_WHAT THE TASK ASKS_
Your task is to copy the lines between the line containing "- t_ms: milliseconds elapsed" and the line containing "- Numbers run", counting both of those lines, and to emit nothing more.
-=-=-
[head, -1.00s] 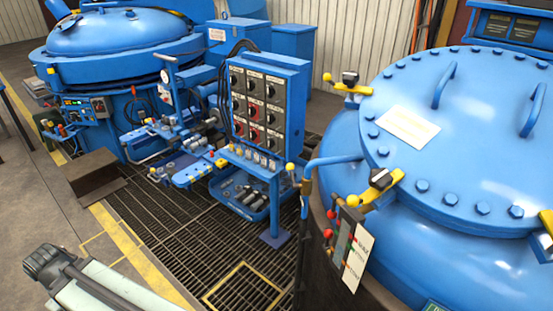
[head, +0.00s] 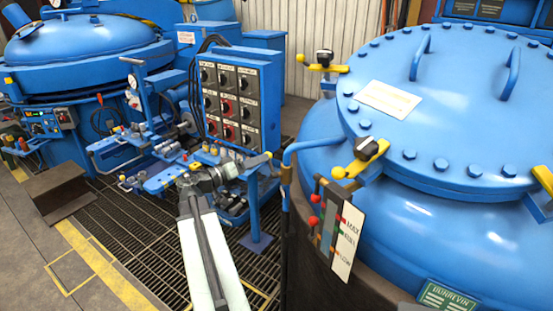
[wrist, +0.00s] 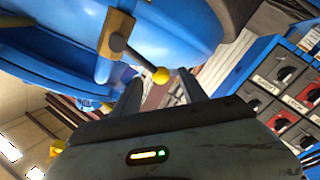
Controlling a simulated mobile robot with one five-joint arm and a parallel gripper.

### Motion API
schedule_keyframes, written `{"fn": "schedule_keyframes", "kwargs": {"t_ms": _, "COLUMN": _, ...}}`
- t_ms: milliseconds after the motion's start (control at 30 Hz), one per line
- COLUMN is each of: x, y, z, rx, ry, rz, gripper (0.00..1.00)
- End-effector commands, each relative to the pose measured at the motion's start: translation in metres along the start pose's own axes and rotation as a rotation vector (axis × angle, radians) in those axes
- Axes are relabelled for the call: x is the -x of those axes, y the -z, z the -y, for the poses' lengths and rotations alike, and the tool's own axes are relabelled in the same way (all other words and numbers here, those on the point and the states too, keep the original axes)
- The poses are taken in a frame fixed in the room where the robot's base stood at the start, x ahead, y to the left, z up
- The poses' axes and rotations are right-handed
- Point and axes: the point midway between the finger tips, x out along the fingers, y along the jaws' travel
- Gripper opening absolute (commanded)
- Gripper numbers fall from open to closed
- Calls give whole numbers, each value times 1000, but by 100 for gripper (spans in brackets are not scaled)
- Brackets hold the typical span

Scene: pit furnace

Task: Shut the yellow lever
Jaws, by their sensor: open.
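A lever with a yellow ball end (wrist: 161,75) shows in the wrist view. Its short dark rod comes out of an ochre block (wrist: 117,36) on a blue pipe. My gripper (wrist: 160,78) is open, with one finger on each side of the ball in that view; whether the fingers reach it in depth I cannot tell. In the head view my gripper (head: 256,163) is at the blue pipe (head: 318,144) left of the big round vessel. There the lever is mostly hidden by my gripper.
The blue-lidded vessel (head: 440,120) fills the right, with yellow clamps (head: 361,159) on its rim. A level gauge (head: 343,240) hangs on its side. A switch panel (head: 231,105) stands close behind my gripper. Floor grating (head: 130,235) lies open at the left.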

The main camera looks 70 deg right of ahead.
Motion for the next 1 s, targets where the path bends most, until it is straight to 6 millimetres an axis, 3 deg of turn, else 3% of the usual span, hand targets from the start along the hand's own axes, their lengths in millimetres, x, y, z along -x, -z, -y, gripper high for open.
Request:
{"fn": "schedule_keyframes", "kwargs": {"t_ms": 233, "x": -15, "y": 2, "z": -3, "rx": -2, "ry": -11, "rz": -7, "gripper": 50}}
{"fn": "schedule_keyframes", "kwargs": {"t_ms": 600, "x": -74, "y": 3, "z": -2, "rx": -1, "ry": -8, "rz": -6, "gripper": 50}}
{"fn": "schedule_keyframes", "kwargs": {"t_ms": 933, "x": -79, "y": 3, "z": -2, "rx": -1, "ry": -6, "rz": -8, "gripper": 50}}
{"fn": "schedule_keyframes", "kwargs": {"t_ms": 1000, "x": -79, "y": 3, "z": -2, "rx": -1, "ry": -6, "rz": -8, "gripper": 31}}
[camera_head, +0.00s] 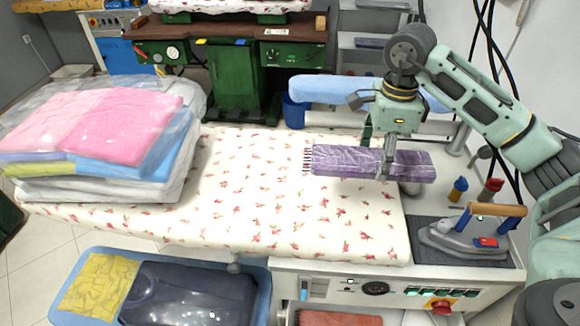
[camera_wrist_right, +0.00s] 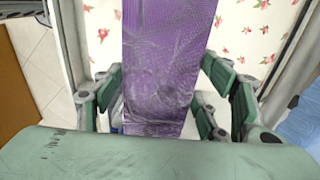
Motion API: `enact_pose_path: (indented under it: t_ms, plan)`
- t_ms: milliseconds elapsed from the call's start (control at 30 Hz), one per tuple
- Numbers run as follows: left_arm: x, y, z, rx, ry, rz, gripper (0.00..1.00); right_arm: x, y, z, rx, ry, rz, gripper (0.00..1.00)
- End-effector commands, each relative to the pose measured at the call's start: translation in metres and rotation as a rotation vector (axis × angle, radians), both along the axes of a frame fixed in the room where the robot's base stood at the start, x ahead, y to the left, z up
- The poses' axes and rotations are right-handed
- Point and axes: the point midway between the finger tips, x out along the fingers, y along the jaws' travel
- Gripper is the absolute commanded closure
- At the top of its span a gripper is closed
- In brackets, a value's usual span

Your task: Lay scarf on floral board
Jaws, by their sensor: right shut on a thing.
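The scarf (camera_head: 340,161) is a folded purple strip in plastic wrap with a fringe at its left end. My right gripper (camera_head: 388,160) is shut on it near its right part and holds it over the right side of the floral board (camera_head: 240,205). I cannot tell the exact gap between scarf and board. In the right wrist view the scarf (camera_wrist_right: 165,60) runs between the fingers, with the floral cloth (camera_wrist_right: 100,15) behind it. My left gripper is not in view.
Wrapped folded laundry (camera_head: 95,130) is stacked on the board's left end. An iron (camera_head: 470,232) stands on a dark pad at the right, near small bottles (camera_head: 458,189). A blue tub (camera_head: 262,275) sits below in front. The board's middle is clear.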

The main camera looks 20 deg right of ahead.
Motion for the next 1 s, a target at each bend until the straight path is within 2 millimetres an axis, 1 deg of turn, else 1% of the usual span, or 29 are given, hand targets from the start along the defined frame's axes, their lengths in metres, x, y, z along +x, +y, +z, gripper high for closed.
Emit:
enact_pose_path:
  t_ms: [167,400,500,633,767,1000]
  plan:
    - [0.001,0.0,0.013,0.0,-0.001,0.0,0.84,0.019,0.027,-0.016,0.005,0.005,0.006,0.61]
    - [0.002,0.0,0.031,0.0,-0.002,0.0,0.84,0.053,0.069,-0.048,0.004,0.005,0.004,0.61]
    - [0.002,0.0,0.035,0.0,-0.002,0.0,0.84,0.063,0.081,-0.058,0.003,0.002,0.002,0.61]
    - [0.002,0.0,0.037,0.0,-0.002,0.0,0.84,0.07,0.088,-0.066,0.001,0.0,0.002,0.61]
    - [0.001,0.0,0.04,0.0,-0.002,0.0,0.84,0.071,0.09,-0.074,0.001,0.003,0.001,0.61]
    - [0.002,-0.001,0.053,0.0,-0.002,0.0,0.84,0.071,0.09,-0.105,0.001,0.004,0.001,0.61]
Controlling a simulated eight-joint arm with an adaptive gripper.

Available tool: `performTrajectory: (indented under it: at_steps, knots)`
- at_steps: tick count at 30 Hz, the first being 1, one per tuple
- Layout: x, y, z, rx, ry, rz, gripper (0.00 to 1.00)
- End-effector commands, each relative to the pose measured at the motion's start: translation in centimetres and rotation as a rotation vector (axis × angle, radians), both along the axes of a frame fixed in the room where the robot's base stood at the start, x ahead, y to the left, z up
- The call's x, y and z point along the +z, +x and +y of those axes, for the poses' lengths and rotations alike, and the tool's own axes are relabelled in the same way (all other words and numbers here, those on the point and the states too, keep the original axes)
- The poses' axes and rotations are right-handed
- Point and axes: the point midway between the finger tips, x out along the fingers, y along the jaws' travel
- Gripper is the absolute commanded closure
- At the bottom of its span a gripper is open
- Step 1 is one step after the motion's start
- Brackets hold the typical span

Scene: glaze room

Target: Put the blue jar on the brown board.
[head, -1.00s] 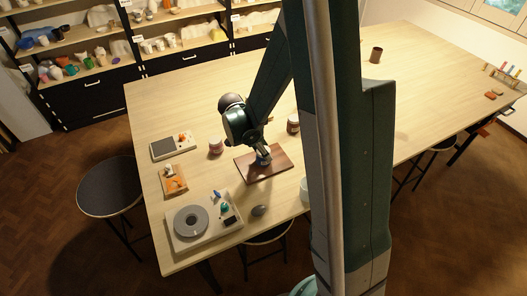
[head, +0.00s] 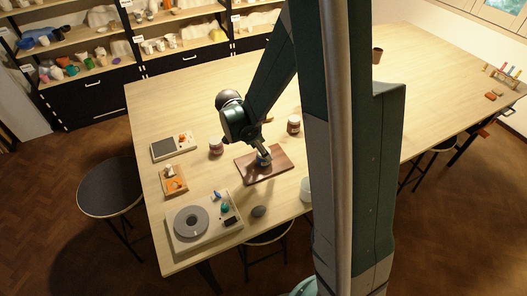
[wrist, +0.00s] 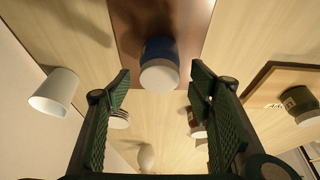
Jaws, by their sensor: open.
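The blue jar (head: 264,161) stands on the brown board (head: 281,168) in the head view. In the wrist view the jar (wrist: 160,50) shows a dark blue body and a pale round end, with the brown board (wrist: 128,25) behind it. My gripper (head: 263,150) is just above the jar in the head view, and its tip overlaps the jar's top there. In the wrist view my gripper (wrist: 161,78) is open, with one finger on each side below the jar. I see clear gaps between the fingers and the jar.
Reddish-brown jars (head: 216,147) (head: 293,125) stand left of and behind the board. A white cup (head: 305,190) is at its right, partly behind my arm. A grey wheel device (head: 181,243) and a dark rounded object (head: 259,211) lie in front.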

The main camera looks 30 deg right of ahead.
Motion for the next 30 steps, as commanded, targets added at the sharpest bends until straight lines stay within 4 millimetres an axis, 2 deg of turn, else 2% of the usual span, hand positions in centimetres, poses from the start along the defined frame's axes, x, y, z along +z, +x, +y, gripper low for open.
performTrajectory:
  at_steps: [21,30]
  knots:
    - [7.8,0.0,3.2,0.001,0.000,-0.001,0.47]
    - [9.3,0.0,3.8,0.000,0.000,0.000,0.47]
-=-=-
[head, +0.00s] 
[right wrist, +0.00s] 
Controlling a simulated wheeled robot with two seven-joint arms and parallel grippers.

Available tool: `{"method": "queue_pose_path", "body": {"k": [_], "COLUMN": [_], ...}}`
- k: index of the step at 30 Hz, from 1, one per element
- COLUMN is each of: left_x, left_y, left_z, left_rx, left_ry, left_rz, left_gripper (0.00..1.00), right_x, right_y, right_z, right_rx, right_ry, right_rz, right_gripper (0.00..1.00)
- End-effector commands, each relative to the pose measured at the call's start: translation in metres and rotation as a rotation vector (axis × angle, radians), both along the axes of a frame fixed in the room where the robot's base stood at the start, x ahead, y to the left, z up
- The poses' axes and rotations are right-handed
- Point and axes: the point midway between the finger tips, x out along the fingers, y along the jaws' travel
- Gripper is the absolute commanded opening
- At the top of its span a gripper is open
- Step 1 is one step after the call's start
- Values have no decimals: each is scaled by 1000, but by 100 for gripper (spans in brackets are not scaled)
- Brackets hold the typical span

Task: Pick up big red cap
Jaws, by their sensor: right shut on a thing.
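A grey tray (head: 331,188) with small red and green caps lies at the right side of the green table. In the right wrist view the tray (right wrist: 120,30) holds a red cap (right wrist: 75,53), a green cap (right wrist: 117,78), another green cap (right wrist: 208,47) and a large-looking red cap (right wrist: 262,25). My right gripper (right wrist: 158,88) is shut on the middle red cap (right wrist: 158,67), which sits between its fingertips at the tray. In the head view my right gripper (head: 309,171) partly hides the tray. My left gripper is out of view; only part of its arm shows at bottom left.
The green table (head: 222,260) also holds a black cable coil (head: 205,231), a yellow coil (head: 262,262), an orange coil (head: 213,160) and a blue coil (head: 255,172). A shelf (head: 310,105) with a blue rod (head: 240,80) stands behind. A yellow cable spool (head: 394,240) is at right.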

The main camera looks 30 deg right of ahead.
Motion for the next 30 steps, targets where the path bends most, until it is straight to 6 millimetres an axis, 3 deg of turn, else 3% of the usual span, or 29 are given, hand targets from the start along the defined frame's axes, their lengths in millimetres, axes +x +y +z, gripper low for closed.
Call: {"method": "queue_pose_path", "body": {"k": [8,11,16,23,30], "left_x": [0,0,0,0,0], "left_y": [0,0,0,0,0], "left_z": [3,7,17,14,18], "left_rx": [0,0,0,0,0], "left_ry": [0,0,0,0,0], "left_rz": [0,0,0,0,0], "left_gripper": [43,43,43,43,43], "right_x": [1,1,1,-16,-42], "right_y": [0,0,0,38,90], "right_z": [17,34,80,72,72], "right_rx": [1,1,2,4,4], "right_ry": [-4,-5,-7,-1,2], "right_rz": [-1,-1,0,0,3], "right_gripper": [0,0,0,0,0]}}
-=-=-
_RESPONSE TO THE EXERCISE_
- t_ms: milliseconds elapsed from the call's start (control at 30 Hz), one per tuple
- Numbers run as follows: left_arm: x, y, z, rx, ry, rz, gripper (0.00..1.00); right_arm: x, y, z, rx, ry, rz, gripper (0.00..1.00)

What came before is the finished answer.